Records of robot episodes:
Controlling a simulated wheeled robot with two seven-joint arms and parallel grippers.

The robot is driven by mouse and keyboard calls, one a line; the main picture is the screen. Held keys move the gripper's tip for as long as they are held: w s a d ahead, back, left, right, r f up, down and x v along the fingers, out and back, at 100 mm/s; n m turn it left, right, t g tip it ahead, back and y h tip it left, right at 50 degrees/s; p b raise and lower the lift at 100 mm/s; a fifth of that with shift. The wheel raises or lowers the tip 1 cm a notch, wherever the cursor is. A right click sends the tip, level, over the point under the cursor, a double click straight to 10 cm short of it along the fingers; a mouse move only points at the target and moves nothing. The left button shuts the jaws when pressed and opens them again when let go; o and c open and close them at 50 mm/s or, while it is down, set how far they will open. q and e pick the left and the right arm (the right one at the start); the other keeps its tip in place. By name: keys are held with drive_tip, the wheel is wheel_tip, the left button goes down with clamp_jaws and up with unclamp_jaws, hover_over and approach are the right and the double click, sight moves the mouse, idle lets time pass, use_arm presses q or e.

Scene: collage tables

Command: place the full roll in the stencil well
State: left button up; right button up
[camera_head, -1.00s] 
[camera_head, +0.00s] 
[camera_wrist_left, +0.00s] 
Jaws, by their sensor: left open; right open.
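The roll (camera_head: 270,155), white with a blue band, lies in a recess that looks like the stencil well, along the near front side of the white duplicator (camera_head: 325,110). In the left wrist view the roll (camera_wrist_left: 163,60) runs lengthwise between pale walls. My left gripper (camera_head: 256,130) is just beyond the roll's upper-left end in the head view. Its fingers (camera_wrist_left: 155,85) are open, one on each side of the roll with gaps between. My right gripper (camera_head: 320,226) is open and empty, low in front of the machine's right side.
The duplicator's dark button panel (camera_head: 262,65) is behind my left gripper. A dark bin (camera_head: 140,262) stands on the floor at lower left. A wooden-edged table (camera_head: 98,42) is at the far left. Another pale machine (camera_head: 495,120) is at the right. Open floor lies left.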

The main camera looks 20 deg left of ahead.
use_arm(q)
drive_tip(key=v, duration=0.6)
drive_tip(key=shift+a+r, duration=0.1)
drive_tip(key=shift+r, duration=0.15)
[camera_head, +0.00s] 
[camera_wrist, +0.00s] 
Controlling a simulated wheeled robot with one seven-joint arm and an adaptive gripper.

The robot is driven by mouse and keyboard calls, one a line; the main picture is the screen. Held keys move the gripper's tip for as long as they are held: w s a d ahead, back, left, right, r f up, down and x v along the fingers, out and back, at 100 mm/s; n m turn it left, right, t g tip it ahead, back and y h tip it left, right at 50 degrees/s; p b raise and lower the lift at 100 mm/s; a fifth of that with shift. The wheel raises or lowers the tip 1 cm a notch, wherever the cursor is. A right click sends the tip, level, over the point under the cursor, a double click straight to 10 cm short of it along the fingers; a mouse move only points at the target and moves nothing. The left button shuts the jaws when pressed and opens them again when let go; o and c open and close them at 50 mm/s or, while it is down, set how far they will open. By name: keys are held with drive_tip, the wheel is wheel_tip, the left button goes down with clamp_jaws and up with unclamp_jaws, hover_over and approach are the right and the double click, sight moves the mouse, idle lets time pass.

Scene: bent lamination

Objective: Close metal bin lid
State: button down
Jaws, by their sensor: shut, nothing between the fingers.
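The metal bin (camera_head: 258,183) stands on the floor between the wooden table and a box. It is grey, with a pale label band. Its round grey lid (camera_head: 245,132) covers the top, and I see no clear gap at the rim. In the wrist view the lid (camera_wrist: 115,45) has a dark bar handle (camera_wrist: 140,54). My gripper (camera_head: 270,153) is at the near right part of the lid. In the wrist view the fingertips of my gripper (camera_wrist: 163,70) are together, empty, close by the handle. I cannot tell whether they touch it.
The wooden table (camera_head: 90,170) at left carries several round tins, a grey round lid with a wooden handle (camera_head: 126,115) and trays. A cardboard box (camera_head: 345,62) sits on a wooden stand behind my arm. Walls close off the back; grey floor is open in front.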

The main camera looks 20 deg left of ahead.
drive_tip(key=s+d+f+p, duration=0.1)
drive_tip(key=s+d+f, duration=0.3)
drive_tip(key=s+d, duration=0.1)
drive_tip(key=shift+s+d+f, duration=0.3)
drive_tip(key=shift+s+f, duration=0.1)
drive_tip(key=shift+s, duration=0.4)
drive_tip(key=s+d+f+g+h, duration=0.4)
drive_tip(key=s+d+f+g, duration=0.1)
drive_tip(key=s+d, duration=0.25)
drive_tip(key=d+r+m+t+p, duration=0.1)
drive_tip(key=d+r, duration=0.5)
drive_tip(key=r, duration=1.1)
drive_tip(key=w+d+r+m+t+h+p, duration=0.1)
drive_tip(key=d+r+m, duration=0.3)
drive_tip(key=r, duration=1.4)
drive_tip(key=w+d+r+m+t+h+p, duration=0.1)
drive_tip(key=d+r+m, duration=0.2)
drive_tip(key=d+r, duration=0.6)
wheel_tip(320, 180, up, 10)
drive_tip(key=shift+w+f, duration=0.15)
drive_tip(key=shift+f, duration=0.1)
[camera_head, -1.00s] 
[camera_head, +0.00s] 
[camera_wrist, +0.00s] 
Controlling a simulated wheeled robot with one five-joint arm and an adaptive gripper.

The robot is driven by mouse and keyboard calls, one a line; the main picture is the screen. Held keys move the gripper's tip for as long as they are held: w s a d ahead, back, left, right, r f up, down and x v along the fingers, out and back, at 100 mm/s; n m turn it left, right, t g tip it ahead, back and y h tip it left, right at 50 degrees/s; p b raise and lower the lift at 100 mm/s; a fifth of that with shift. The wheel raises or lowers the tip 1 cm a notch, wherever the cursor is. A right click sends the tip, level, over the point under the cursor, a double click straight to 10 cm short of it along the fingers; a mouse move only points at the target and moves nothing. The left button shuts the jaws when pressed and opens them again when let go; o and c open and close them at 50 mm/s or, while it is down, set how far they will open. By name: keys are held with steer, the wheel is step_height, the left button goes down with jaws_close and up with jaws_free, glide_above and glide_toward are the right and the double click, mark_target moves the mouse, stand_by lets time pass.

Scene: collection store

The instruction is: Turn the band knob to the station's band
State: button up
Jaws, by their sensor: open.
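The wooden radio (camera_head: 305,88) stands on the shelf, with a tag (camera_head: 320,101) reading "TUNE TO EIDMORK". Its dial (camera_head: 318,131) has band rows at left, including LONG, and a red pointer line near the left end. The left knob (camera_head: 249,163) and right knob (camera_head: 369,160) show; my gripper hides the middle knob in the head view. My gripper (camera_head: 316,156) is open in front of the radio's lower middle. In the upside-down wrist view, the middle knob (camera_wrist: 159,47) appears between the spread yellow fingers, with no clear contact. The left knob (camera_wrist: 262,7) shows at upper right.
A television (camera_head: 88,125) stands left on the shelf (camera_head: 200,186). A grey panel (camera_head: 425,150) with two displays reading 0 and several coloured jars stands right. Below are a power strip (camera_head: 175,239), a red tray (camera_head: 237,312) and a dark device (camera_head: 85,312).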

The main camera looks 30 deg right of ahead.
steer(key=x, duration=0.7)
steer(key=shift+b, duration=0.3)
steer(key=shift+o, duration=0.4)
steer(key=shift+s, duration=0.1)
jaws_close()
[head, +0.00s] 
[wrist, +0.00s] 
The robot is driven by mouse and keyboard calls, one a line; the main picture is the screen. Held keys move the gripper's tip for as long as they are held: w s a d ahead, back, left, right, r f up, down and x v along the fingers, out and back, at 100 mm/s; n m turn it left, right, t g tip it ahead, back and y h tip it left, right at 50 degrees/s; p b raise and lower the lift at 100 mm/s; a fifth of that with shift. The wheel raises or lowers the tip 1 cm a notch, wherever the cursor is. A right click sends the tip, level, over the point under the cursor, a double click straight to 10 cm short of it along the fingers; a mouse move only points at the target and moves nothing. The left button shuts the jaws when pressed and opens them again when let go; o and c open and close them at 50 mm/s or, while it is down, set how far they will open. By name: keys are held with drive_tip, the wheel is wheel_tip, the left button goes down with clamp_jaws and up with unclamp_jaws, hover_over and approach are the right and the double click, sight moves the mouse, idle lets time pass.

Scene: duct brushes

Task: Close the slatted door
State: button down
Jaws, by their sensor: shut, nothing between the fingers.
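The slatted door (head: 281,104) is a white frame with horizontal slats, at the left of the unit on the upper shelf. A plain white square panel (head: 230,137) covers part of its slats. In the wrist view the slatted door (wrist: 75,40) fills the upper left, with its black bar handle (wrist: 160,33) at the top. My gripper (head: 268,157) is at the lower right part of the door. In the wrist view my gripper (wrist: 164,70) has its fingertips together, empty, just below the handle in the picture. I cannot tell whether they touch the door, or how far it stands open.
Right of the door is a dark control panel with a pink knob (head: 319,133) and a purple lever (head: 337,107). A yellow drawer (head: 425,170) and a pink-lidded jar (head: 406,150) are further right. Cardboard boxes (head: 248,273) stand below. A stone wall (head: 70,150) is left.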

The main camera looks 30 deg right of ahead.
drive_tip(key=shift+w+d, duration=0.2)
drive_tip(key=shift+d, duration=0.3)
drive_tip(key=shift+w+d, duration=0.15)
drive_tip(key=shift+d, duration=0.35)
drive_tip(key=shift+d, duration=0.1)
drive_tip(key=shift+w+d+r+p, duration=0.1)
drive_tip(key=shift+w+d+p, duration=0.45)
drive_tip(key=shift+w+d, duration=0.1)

Requirement:
Return from the data every line that holds "joint".

Answer below:
Controlling a simulated wheeled robot with two seven-joint arms and parallel grippers.
Controlling a simulated wheeled robot with one seven-joint arm and an adaptive gripper.
Controlling a simulated wheeled robot with one five-joint arm and an adaptive gripper.

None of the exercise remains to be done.